Front logic electronics arrived today. What a cool thing these are – the wife wasn’t as easily impressed as me though.
I was lucky that the boards I ordered came pre-assembled so I avoided soldering 80 tiny LED into a super small space.
They also came with Damien black bezels – yet another great product.
One gotcha that caught me when wiring up the red connectors provided, don’t wire up based on the numbers on the connectors. Follow the tutorial as the boards pin outs are the opposite. My heart sank for a moment, but I soon realized what I’d done.

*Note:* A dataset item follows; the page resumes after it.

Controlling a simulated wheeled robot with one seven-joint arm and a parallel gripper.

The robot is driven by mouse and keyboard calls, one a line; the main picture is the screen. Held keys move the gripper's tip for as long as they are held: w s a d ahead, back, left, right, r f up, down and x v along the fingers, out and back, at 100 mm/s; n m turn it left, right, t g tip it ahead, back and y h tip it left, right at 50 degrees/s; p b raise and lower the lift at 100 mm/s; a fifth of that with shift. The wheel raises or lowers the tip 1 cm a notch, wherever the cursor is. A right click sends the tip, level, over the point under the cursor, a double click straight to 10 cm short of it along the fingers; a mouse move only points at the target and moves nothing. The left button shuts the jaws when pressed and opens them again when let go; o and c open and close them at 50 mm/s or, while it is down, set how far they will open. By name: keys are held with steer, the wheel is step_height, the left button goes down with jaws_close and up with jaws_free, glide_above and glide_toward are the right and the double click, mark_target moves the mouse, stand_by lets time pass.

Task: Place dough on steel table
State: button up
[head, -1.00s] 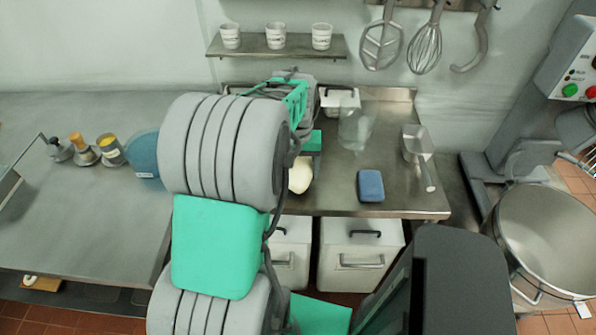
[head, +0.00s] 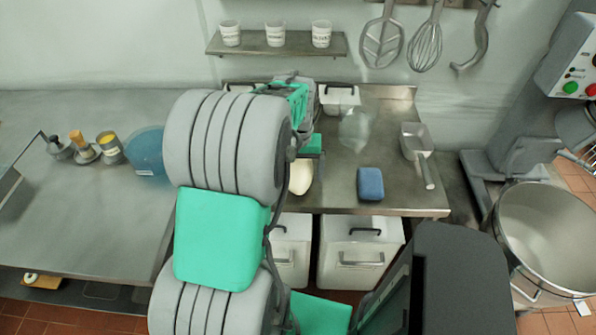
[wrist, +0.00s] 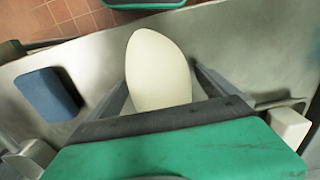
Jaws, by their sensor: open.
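The dough (head: 301,178) is a pale cream, smooth oval lump on the steel table (head: 330,195), close to its front edge and partly hidden by my arm in the head view. In the wrist view the dough (wrist: 158,68) lies between the two fingers of my gripper (wrist: 162,85). The fingers are spread on either side of it, with a gap visible at the right finger; contact at the left is hard to tell.
A blue block (head: 370,184) lies right of the dough. A clear jug (head: 355,130), metal scoop (head: 417,150) and lidded white container (head: 340,98) stand on the steel table. A large mixer bowl (head: 545,235) is at right. Bare counter (head: 80,215) lies left.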

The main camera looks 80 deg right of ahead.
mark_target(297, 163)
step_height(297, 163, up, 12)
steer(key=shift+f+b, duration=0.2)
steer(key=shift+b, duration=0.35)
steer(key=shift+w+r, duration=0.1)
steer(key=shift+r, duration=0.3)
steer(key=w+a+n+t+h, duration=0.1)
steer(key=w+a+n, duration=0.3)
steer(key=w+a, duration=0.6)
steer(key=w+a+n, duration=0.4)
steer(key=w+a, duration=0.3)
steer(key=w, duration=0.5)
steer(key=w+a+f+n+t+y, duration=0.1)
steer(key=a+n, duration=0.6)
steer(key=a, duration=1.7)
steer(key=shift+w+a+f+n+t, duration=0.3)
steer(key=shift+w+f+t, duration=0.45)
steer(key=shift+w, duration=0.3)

A few more parts arrived today: Rear Logic Electronics, Aluminum Front Logic Sorrounds , Aluminum Feet Half Moons.
I also placed an order with Jerry for a Center Ankle. It’s in stock so should ship soon.
Someone posted on the builders list about Radio Shack discontinuing the Vex Robotic/Radio Controller Kit. They have the starter kit on sale for $99, down from $299. Comes with a transmitter, receiver, a programmable brain and enough bits like wheels, small motors and servos, switches etc. to make a small robot.
It’s way early in my build to start thinking about this, but I thought for $99 I can’t really go wrong. It would allow me to play with RC bits which I’ve never done before at a very low cost.
Setup only allows 6 channels, so just enough to cover basic R2 functions like, Drive Motors, Dome Rotation, Periscope, Utility Arms and few more bits.
Calvin has had a lot of luck integrating the Vex into his R2 system, and even uses the small Vex motors to turn the dome, and has a prototype periscope lift done.
There’s also talk of using the programmable function of the Vex to allow more than 6 functions via multiplexing the channels.
It feels like it’s been a long wait, but the R&J dome finally arrived today.
Couldn’t wait to get it out of the box and do a quick test fit of all the pieces.
This thing is sweet. I even stuck in one of my new aluminum holo projectors. How cool is that?
It definitely needs some tweaking to get the inner and outer domes to fit snuggly over the ring.